Job -> Return every line of the data below that includes the string "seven".

Exercise materials ->
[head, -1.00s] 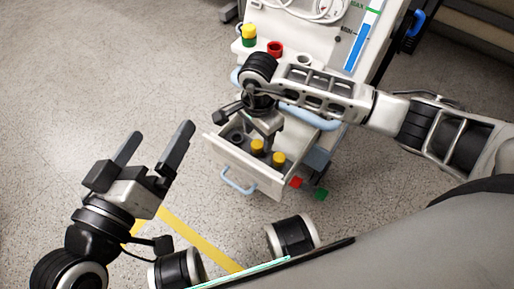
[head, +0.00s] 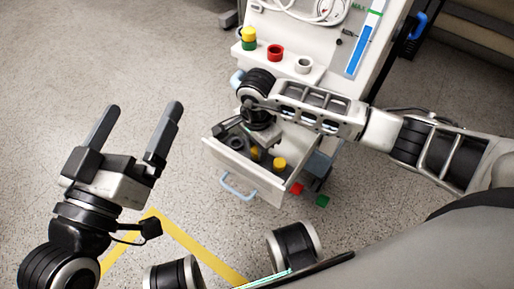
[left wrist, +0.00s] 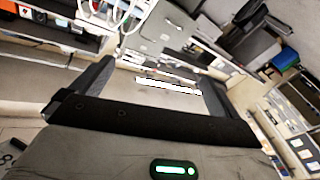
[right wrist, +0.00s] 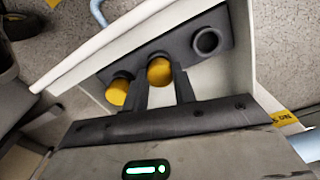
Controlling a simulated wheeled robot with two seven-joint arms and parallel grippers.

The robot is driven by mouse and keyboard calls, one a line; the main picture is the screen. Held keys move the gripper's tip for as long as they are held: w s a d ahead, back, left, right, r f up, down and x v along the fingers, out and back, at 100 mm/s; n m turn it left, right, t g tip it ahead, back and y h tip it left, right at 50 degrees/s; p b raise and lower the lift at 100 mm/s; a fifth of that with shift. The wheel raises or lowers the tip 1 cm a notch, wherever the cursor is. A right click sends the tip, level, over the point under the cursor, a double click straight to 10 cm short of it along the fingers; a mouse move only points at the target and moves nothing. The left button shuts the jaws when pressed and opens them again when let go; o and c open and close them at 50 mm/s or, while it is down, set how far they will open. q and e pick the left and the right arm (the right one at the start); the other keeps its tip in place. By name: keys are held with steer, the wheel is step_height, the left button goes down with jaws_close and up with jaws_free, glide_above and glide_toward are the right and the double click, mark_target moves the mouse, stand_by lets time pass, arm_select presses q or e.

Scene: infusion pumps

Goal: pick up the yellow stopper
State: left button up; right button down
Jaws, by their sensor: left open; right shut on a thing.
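Two yellow stoppers sit in a dark holder (right wrist: 225,25) inside the open white drawer (head: 233,163). One yellow stopper (head: 255,153) is at my right gripper (head: 257,146). In the right wrist view the gripper's fingers are closed on this stopper (right wrist: 159,70), which still sits at the holder. The other yellow stopper (head: 279,163) stands beside it; it also shows in the right wrist view (right wrist: 118,92). A third slot (right wrist: 207,42) in the holder looks empty. My left gripper (head: 138,118) is open and empty, over the floor left of the drawer.
Red (head: 297,188) and green (head: 322,201) pieces show right of the drawer. The drawer walls surround my right gripper closely.

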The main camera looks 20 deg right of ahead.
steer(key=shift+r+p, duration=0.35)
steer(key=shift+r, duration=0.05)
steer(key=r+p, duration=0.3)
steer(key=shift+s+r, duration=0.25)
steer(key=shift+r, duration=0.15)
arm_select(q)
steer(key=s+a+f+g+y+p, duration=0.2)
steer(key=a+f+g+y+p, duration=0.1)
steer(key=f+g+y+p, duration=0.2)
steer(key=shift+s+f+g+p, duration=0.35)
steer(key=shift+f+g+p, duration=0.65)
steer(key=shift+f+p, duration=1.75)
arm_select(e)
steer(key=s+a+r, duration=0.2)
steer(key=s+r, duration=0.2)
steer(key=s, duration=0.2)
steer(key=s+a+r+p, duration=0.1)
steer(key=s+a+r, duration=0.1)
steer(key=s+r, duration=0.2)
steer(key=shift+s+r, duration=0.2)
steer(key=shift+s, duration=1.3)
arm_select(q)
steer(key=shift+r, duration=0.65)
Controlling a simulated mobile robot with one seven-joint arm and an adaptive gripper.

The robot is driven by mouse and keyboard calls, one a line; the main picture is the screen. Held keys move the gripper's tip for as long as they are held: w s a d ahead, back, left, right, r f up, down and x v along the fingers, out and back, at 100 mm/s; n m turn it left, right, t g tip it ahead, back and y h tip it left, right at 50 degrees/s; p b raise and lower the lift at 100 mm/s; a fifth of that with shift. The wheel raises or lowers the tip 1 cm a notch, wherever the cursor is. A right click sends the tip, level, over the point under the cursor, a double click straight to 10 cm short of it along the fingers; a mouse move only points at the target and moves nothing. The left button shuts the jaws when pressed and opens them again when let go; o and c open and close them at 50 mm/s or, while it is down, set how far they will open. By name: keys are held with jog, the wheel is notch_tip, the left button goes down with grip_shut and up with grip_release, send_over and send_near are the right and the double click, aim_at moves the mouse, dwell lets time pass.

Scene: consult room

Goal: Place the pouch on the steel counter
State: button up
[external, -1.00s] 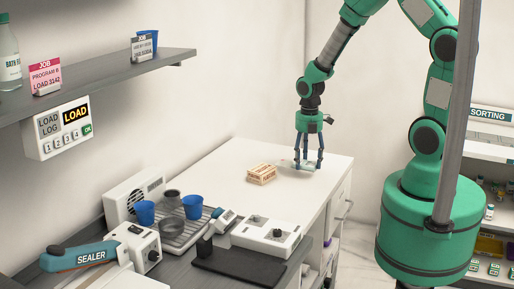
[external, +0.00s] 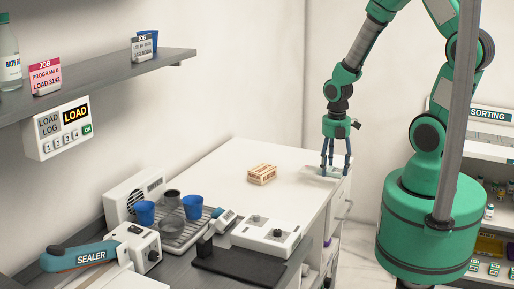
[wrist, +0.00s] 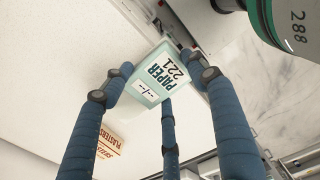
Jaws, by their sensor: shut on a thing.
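The pouch is a pale, greenish packet with a white label reading "PAPER 221" in the wrist view (wrist: 160,75). My gripper (wrist: 160,92) is shut on it, with its blue fingers around the packet. In the external view my gripper (external: 335,172) points down at the right edge of the white worktop (external: 225,175); the pouch (external: 318,172) shows small and pale at its fingertips. I cannot tell whether the pouch touches the worktop. A dark grey counter surface (external: 192,280) lies at the front left; I cannot tell whether it is steel.
A small plasters box (external: 262,174) sits on the worktop, left of my gripper. A white device (external: 266,237), a rack (external: 178,236) with cups and a sealer (external: 85,255) crowd the front. A sorting shelf (external: 490,117) stands at the right.

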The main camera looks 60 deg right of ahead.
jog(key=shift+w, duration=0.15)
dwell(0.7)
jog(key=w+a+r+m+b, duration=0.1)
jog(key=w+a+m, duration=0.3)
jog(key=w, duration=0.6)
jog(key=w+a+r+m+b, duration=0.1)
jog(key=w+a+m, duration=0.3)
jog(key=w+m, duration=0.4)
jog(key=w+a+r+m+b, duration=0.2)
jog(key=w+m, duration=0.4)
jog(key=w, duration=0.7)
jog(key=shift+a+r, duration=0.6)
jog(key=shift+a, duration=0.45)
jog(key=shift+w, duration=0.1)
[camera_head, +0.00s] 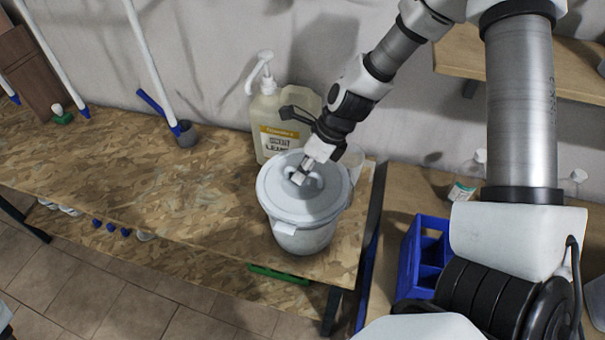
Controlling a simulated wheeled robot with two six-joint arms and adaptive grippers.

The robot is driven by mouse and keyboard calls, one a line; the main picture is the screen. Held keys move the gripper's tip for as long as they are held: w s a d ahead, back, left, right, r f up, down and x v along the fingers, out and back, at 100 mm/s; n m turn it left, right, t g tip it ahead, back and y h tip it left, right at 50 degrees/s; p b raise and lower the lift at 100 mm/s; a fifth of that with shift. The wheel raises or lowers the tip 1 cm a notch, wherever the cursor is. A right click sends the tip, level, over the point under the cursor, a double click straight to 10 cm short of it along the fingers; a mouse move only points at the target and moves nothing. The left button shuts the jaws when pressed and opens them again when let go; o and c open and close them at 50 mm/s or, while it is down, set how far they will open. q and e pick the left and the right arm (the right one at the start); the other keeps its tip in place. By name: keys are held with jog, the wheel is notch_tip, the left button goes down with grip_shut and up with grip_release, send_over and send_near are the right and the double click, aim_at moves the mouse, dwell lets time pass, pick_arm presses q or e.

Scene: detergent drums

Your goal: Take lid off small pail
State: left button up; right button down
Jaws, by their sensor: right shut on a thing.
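The small pail (303,238) is a light grey bucket standing upright near the right end of the wood-chip bench. Its round grey lid (285,204) sits on top, and I see no clear gap between lid and rim. My right gripper (302,178) reaches down from the upper right and is shut on the lid's handle at the centre of the lid. The gripper hides part of the handle. My left gripper is not in view.
A pump bottle (270,130) with a yellow label stands right behind the pail. A blue crate (425,256) and small clear bottles (466,185) are on the right-hand table. The bench (150,190) left of the pail is mostly clear. White poles lean on the wall.

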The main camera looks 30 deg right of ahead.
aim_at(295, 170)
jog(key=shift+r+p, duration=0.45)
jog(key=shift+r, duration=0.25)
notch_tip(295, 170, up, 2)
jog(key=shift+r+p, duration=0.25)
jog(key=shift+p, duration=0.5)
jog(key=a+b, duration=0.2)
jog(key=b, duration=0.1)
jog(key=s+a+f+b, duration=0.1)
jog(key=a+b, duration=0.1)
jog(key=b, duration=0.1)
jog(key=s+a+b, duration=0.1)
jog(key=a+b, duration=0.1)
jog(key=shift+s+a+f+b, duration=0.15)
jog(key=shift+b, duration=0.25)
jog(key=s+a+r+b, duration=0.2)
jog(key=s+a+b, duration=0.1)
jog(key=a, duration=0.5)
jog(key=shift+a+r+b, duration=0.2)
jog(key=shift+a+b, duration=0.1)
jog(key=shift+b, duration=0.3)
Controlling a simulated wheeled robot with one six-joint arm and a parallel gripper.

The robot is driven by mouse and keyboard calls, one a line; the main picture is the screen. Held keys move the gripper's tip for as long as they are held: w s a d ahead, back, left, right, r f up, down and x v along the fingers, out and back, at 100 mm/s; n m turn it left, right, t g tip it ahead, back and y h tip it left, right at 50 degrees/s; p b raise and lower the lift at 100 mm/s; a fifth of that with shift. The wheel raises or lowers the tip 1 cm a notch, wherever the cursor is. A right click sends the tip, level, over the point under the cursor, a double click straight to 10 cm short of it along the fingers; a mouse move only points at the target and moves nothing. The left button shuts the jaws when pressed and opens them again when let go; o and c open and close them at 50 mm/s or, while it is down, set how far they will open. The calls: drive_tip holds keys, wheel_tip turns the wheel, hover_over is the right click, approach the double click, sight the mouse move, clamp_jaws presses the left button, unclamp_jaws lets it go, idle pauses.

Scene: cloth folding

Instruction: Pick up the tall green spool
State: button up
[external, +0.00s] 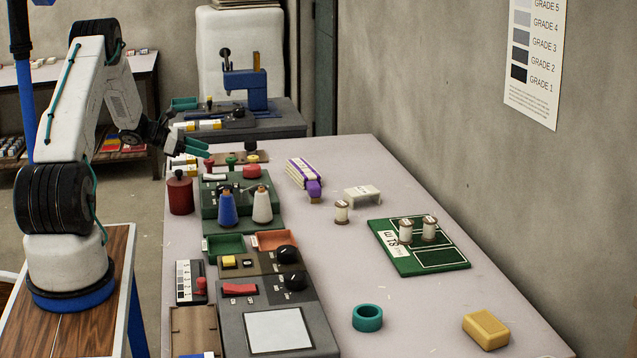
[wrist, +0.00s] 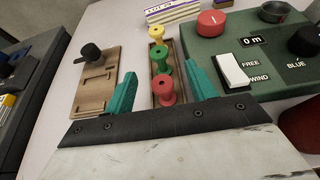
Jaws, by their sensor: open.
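The green spool (wrist: 161,60) stands in the middle of a narrow wooden tray in the wrist view, between a yellow spool (wrist: 157,33) and a red spool (wrist: 164,90). It also shows small in the external view (external: 231,160). My gripper (wrist: 161,68) is open and empty, its two teal fingers apart. In the wrist view the fingers appear on either side of the row, nearest the red spool. In the external view my gripper (external: 198,149) is above and left of the spools, apart from them.
The green winding machine (wrist: 250,60) with a red knob is right of the tray in the wrist view. A wooden board (wrist: 98,83) with a black knob lies to the left. A dark red canister (external: 180,195) stands at the table's left edge. The table's right side has free room.

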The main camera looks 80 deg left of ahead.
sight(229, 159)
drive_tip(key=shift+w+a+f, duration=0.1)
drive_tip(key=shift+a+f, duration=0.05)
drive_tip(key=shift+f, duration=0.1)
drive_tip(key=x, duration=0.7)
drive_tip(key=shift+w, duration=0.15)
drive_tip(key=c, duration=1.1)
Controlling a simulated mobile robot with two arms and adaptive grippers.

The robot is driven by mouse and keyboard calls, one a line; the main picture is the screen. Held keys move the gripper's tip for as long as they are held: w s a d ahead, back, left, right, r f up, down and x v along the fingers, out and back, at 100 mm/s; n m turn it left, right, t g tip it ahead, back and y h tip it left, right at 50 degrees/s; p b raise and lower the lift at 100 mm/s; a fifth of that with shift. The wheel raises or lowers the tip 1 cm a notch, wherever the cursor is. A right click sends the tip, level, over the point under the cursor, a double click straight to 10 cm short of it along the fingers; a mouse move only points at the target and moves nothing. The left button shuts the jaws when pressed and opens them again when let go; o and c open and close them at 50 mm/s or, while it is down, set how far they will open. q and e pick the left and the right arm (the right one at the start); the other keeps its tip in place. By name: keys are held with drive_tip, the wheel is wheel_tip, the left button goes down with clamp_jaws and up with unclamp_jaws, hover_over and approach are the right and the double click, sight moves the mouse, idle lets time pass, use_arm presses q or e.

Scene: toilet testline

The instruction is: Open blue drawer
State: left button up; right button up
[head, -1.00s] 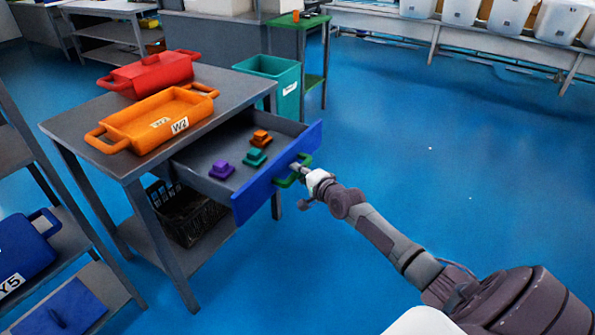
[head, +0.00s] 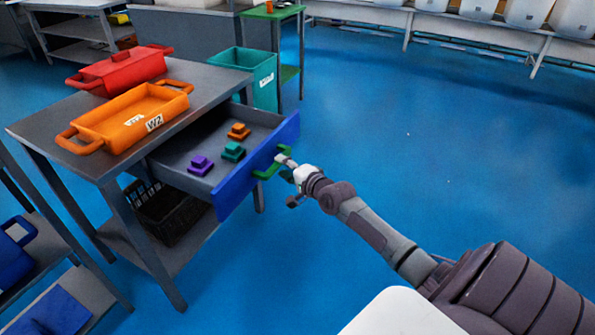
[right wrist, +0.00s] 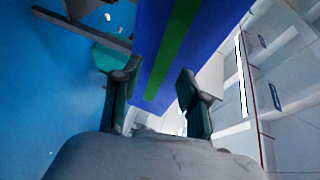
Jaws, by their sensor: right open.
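The blue drawer, with a blue front (head: 236,188) and a grey inside, stands pulled out from the grey table. Its green handle (head: 268,172) is on the outer face. My right gripper (head: 285,164) is open at the handle, coming from the right. In the right wrist view the handle (right wrist: 172,45) runs as a green strip along the blue front (right wrist: 150,40), seen between the two spread fingers (right wrist: 158,95). I cannot tell whether a finger touches it. My left gripper is not in view.
Purple (head: 200,165), teal (head: 233,151) and orange (head: 238,131) pieces lie in the drawer. An orange tray (head: 113,133) and a red container (head: 120,72) stand on the table (head: 40,125). A black crate (head: 170,215) sits below. Blue floor (head: 400,150) is clear to the right.

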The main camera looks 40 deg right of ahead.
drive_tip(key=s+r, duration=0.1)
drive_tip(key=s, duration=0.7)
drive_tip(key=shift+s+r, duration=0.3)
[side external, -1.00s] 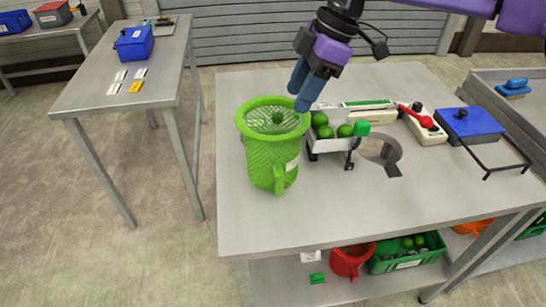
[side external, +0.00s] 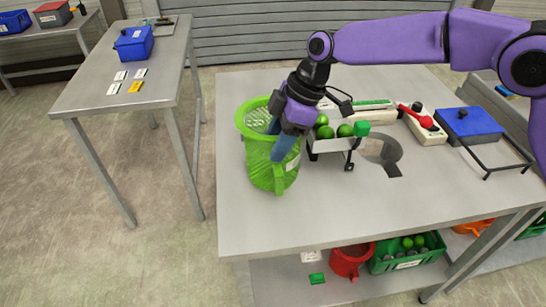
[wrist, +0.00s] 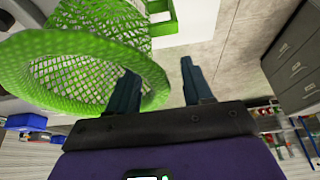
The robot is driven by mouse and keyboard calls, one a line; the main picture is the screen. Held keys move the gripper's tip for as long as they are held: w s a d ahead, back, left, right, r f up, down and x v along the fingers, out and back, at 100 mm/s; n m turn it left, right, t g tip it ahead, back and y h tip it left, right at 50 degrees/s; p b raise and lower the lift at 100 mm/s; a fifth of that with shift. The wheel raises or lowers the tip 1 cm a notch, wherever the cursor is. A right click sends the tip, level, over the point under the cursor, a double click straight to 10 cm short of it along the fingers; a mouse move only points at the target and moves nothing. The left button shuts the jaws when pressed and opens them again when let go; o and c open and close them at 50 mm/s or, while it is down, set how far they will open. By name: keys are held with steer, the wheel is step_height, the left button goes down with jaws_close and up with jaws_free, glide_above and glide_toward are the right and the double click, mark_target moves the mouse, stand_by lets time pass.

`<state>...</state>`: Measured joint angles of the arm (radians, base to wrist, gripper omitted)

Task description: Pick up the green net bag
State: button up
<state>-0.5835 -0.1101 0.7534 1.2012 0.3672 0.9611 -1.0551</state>
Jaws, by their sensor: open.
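The green net bag (side external: 262,172) stands upright at the left front of the grey table, its round rim open at the top. It has a pale label on its side and a tab low down. My gripper (side external: 281,141) is at the bag's right side, pointing down, and covers part of its rim. In the wrist view the net bag (wrist: 40,50) fills the upper left. My open gripper (wrist: 160,90) has its left finger seen against the rim's opening and its right finger outside, with part of the rim showing between them. Contact cannot be told.
A metal tray (side external: 325,147) with green balls stands close right of the bag. Behind are a white device with a red handle (side external: 426,122) and a blue box (side external: 468,125). The table's (side external: 330,215) front is bare. Bins sit on the shelf below.

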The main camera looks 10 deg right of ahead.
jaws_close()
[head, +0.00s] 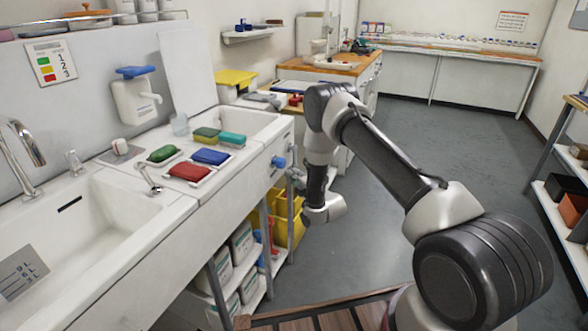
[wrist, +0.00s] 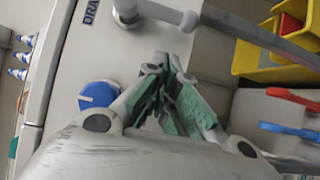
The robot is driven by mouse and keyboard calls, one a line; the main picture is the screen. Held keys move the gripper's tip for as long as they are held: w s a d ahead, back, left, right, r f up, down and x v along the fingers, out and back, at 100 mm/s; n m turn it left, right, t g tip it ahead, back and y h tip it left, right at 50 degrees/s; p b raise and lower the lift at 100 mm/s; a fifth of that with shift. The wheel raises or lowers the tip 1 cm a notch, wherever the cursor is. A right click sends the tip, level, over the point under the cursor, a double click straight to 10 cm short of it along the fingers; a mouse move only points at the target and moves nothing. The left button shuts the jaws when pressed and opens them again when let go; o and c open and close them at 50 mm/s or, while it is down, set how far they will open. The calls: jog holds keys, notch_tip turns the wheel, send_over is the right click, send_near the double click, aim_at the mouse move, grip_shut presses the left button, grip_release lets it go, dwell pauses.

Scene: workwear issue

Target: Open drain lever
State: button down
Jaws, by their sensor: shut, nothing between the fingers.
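The grey drain lever (wrist: 158,13) shows at the top of the wrist view, beside a partly cropped label (wrist: 90,12) reading "DRA". Its round pivot (wrist: 126,10) sits on the pale cabinet face, and its arm points right. My gripper (wrist: 161,75) has green finger pads, is shut with nothing between the fingers, and appears just below the lever in the picture. I cannot tell whether they touch. A blue round knob (wrist: 98,94) lies left of my fingers; it also shows on the sink end in the head view (head: 278,162). The lever is not clear in the head view.
A grey rail (wrist: 250,31) crosses the wrist view's upper right. Yellow bins (head: 290,227) and white containers (head: 242,243) stand under the sink. Red (head: 189,172) and blue sponges (head: 210,157) lie on the sink deck. The grey floor (head: 430,115) beyond my arm is clear.

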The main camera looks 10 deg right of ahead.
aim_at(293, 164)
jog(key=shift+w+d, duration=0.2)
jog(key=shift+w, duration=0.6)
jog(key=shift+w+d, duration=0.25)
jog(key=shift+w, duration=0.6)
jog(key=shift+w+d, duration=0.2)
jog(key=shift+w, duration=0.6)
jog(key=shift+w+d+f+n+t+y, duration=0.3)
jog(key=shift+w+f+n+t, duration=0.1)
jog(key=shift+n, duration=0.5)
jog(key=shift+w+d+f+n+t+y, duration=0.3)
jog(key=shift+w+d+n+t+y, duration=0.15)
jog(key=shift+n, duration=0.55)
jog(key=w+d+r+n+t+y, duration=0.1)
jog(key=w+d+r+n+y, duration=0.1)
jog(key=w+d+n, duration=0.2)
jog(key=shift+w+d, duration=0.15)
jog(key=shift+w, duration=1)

Right answer ->
Controlling a simulated wheeled robot with two seven-joint arms and parallel grippers.
Controlling a simulated mobile robot with one seven-joint arm and an adaptive gripper.

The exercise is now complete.